### Task statement
Identify the lines that include the word "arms", then copy all of them.

[Begin]

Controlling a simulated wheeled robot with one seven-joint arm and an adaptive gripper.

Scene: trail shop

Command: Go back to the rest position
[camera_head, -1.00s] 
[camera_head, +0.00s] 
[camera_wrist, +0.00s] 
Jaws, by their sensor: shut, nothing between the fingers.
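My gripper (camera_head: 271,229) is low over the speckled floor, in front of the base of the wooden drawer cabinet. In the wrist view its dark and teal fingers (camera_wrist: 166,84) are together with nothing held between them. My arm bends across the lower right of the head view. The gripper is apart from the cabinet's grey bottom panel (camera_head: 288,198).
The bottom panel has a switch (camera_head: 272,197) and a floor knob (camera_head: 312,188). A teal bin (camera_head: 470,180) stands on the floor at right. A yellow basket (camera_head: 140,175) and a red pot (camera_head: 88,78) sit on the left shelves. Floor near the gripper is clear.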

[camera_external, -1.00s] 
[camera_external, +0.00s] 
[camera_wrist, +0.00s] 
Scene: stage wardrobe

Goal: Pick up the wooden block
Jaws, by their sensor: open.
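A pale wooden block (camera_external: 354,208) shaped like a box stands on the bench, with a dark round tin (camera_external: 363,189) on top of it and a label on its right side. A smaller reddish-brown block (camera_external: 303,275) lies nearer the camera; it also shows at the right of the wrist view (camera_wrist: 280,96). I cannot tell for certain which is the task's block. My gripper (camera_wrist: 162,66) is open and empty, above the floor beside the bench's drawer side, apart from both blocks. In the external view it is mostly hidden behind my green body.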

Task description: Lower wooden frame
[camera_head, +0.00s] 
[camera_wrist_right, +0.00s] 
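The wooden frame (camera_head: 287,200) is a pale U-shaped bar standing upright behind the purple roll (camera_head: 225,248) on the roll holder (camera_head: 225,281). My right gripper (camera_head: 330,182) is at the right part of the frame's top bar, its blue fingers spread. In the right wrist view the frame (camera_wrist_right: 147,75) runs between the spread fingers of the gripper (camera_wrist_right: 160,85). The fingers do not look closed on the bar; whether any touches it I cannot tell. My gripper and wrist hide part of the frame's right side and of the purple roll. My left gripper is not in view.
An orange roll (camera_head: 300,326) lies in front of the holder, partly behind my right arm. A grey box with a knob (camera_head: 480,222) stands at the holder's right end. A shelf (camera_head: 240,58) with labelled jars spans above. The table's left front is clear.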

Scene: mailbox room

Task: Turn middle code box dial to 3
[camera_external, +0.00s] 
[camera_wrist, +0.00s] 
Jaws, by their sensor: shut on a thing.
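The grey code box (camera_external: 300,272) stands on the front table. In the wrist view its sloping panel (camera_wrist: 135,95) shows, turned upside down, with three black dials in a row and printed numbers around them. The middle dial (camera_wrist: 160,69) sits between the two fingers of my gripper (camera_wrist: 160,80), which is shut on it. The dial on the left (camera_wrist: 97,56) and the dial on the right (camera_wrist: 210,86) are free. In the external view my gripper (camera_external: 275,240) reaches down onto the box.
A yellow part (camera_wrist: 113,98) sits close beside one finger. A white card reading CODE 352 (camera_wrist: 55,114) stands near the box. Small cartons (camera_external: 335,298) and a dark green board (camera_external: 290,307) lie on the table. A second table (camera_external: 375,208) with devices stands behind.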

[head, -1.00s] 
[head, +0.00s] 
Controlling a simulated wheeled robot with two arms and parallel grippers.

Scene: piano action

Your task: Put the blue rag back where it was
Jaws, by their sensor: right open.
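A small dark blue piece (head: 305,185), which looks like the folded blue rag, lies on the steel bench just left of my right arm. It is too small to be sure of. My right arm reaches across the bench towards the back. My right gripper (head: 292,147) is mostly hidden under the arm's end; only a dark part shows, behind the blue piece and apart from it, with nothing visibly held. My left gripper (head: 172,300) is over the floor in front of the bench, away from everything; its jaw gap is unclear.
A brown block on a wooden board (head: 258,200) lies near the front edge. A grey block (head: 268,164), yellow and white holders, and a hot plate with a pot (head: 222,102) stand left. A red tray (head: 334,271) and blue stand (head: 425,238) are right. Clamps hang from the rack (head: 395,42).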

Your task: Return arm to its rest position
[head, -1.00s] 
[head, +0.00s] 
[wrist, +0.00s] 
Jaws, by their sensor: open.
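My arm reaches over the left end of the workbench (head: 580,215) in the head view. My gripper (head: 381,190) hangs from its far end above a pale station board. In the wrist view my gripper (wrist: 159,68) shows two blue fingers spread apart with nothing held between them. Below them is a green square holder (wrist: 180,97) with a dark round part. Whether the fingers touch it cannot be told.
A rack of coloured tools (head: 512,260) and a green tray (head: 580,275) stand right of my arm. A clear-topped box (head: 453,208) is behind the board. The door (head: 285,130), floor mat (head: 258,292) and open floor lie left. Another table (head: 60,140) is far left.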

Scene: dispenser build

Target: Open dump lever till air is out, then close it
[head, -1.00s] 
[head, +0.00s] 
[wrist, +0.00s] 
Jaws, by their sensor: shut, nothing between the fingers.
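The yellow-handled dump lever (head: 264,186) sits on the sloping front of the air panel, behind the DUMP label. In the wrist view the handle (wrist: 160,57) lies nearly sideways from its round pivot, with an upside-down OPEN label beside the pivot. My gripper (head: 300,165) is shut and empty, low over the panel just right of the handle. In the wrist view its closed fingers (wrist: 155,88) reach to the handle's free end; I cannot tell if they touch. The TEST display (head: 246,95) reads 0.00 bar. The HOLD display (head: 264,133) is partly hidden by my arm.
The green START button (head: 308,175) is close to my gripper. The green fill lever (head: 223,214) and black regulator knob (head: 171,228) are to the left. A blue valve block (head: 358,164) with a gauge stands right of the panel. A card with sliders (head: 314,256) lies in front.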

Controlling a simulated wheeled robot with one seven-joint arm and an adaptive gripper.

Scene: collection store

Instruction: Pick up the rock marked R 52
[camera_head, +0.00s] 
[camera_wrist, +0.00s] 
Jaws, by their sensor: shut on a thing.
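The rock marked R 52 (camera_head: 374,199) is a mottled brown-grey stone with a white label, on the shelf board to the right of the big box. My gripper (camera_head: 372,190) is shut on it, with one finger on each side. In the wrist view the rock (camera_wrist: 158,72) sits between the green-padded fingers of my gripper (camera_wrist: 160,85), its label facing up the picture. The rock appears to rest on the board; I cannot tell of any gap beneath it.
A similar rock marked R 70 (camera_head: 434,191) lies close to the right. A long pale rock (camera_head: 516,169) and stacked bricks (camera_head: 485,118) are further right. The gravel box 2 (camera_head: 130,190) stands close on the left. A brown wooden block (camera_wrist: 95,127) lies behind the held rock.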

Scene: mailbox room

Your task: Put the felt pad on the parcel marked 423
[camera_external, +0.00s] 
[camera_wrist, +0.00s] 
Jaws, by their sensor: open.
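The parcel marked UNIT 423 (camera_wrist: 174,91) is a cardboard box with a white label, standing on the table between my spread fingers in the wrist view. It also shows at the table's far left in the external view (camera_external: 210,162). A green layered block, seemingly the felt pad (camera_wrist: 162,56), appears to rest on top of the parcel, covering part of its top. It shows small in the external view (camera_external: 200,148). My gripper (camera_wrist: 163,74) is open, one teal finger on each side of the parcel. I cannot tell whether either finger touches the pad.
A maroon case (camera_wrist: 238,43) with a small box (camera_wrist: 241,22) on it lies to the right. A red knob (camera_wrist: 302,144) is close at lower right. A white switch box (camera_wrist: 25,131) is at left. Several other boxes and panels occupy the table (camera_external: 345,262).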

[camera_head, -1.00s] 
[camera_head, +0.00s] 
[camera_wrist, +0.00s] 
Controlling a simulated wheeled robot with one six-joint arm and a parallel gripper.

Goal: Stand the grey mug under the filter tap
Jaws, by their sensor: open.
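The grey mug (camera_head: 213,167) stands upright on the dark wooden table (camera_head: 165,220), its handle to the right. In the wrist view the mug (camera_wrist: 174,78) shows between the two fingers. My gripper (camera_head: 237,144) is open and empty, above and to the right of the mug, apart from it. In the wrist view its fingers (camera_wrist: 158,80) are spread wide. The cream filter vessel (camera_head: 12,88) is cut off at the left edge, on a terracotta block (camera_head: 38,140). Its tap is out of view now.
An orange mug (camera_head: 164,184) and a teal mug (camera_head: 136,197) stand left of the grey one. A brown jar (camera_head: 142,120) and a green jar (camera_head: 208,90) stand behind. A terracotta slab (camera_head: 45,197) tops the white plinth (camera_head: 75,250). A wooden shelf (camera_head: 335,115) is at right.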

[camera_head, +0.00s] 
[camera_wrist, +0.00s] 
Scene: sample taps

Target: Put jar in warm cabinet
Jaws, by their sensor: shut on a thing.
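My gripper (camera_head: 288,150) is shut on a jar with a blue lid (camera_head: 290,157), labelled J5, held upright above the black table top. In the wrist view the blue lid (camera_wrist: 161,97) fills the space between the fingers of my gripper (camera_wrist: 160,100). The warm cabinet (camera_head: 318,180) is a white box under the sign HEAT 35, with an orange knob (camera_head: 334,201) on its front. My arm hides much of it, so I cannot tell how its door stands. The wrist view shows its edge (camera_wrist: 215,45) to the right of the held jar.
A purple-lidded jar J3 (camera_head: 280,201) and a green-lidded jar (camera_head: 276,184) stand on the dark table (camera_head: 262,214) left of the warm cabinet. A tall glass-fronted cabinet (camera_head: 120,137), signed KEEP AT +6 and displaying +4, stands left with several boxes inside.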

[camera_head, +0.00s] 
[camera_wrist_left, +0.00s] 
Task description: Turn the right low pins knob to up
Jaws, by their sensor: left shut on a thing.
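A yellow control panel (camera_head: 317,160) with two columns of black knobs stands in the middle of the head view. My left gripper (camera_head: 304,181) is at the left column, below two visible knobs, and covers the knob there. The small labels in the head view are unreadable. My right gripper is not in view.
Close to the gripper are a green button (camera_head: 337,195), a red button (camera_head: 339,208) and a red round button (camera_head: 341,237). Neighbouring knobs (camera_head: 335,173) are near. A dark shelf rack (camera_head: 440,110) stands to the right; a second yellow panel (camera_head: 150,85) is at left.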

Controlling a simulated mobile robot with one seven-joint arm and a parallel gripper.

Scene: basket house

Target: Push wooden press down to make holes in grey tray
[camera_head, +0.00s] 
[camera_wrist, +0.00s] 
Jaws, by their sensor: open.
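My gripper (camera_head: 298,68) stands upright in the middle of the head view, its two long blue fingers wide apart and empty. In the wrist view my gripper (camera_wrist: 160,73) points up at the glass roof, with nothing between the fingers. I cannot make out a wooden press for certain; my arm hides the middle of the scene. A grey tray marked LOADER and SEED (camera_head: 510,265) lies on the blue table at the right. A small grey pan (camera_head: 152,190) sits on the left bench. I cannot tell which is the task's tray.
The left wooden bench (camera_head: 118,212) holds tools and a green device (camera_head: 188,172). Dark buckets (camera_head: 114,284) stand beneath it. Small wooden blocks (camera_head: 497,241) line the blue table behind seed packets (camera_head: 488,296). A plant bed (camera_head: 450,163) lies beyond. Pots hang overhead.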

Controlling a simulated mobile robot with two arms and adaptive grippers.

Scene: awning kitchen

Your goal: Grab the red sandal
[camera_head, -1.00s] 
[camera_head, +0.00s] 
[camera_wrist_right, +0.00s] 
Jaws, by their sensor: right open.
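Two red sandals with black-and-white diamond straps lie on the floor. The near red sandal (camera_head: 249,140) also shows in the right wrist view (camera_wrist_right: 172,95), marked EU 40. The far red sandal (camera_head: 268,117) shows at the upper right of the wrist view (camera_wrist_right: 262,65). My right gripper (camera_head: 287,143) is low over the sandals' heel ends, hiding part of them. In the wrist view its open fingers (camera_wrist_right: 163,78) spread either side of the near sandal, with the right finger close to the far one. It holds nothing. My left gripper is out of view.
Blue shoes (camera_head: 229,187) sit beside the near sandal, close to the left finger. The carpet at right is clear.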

[End]

### Output below
Controlling a simulated wheeled robot with two arms and parallel grippers.
Controlling a simulated mobile robot with two arms and adaptive grippers.

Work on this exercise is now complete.